[Records of robot episodes]
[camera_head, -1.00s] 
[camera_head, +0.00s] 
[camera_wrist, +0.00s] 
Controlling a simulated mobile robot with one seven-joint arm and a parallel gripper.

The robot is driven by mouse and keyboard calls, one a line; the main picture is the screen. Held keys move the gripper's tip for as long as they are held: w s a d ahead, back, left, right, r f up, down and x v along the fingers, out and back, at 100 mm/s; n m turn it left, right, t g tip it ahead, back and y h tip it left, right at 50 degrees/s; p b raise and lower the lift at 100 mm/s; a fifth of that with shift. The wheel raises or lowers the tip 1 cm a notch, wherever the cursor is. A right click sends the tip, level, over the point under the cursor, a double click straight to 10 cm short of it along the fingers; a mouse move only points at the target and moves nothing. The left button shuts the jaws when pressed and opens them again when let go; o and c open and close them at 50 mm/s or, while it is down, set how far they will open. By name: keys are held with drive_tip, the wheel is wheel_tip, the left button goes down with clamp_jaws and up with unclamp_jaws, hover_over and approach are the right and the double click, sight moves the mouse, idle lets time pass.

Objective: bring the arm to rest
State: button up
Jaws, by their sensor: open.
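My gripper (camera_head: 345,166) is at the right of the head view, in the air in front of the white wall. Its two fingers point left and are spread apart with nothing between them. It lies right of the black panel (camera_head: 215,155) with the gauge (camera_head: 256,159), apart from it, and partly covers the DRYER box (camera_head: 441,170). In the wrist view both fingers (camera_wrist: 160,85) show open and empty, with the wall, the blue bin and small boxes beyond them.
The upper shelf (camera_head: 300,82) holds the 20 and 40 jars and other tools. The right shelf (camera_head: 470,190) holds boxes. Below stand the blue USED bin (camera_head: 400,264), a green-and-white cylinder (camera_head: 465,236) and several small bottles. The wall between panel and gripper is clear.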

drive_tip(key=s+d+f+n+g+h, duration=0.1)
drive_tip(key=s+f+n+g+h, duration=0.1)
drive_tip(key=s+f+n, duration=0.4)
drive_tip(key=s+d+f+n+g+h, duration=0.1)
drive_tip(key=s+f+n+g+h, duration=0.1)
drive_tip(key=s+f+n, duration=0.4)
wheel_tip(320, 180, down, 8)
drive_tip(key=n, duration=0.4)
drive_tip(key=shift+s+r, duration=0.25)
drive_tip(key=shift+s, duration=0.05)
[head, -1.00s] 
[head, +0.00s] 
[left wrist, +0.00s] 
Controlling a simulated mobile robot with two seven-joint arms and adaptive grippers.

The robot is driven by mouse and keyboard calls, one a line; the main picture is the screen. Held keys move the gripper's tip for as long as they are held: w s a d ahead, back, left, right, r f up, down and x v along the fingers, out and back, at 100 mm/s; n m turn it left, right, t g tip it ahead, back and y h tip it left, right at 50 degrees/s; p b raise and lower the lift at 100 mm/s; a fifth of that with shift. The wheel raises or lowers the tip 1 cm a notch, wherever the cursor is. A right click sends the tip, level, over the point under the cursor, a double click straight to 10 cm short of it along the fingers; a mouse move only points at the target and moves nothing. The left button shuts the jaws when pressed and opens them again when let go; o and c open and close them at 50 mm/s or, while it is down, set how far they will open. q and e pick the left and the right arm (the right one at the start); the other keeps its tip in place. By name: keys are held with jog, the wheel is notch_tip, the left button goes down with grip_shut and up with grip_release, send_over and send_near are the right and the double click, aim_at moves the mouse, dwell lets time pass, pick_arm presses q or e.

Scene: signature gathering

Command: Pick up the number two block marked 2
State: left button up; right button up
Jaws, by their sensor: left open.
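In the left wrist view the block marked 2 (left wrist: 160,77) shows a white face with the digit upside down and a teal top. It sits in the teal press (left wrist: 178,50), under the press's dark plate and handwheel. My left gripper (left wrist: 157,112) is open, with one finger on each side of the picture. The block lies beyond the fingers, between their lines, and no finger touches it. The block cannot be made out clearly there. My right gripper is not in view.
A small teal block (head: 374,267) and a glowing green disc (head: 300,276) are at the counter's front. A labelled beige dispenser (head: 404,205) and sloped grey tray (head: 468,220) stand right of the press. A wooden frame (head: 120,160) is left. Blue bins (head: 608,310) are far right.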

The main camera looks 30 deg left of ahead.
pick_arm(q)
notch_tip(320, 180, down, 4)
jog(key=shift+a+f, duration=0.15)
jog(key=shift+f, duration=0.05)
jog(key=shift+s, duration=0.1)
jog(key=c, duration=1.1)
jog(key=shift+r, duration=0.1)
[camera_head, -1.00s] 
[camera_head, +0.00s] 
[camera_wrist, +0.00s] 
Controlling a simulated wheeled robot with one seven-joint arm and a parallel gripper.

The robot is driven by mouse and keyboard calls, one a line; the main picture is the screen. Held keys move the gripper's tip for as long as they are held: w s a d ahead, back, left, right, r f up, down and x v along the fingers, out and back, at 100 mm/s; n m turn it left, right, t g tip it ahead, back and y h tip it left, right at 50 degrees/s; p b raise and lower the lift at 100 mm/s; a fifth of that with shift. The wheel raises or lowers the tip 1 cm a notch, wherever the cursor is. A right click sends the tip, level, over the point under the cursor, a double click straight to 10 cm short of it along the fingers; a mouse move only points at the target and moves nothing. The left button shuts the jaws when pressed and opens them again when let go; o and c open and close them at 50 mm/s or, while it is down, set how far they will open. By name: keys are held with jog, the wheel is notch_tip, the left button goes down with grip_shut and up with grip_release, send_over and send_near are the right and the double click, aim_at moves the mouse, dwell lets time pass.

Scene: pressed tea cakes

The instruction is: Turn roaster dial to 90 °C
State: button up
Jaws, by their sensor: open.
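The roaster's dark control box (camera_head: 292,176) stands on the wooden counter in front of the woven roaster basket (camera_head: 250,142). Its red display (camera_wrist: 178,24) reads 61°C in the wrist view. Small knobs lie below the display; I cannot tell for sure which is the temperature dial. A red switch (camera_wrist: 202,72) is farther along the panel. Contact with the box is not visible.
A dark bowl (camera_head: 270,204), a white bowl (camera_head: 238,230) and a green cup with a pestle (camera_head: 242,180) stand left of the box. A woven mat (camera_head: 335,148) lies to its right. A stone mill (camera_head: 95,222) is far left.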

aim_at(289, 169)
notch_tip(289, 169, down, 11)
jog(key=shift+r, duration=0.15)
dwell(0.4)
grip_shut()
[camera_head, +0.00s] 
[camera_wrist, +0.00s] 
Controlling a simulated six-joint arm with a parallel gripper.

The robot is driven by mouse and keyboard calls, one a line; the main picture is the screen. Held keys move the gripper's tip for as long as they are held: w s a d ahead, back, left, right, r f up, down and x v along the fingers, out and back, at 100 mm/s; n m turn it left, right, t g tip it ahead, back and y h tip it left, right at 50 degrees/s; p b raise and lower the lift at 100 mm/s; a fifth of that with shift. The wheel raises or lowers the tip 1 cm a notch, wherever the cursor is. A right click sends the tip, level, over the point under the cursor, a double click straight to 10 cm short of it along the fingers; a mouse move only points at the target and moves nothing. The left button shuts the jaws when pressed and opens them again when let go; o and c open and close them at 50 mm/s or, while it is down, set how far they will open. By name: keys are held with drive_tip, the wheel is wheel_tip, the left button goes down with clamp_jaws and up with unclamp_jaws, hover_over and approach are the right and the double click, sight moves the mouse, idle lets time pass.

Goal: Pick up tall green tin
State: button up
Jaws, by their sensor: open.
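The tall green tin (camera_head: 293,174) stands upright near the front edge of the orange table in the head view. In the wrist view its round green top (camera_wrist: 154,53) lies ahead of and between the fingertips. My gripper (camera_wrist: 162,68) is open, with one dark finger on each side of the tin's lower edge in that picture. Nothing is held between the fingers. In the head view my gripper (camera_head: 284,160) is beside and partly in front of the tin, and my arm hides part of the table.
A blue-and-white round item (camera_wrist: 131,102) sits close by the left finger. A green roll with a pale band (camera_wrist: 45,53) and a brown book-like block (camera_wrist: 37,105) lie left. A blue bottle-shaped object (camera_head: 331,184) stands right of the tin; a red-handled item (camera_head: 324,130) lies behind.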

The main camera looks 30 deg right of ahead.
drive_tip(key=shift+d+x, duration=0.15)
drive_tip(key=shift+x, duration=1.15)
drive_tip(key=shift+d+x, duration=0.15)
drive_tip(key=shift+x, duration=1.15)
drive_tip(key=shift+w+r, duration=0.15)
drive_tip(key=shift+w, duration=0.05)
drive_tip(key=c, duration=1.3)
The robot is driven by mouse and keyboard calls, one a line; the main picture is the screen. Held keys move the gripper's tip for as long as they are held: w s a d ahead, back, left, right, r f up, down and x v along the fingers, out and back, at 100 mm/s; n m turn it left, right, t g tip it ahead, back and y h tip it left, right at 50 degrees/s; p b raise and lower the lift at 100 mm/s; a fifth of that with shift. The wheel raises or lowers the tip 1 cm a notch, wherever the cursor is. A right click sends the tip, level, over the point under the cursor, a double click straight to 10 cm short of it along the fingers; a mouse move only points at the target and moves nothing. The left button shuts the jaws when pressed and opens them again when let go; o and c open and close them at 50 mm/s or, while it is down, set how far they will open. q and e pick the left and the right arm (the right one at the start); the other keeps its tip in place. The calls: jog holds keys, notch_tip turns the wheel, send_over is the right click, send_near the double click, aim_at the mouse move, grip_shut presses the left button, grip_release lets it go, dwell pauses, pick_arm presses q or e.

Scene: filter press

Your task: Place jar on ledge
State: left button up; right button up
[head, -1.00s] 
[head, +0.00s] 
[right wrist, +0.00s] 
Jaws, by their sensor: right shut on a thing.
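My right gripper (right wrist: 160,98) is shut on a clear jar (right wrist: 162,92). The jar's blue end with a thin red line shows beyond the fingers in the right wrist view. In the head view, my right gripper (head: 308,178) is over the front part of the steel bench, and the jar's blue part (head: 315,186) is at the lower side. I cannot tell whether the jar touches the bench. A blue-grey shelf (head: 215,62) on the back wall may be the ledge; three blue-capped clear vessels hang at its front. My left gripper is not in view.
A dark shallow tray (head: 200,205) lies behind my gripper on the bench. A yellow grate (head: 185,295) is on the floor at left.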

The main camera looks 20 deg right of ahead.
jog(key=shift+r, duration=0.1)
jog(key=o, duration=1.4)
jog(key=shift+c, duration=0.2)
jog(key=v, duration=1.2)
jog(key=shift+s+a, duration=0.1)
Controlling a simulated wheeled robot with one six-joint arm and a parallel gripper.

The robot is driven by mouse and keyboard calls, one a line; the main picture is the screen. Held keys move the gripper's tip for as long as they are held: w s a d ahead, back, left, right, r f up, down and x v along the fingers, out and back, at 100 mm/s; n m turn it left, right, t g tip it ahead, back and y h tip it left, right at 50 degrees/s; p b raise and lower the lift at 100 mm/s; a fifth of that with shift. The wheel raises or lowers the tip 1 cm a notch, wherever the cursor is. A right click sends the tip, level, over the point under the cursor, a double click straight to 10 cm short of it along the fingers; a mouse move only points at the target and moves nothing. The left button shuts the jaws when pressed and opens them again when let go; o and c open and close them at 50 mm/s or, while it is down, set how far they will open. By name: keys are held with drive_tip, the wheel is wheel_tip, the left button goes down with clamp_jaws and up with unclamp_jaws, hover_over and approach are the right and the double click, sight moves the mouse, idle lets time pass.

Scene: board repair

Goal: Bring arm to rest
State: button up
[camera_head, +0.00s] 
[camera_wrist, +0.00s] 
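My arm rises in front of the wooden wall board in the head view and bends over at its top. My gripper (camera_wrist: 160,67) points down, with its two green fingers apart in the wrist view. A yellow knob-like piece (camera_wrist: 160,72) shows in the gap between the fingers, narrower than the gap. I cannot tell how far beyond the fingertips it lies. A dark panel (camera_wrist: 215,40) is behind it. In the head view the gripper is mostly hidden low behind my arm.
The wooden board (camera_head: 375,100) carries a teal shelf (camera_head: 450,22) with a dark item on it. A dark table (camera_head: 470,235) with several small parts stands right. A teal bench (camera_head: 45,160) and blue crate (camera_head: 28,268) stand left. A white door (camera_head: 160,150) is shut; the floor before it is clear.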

▸ WORK TO DO: Reproduce each line holding the word "mobile".

▸ RESULT BELOW:
Controlling a simulated mobile robot with one seven-joint arm and a parallel gripper.
Controlling a simulated mobile robot with two seven-joint arms and adaptive grippers.

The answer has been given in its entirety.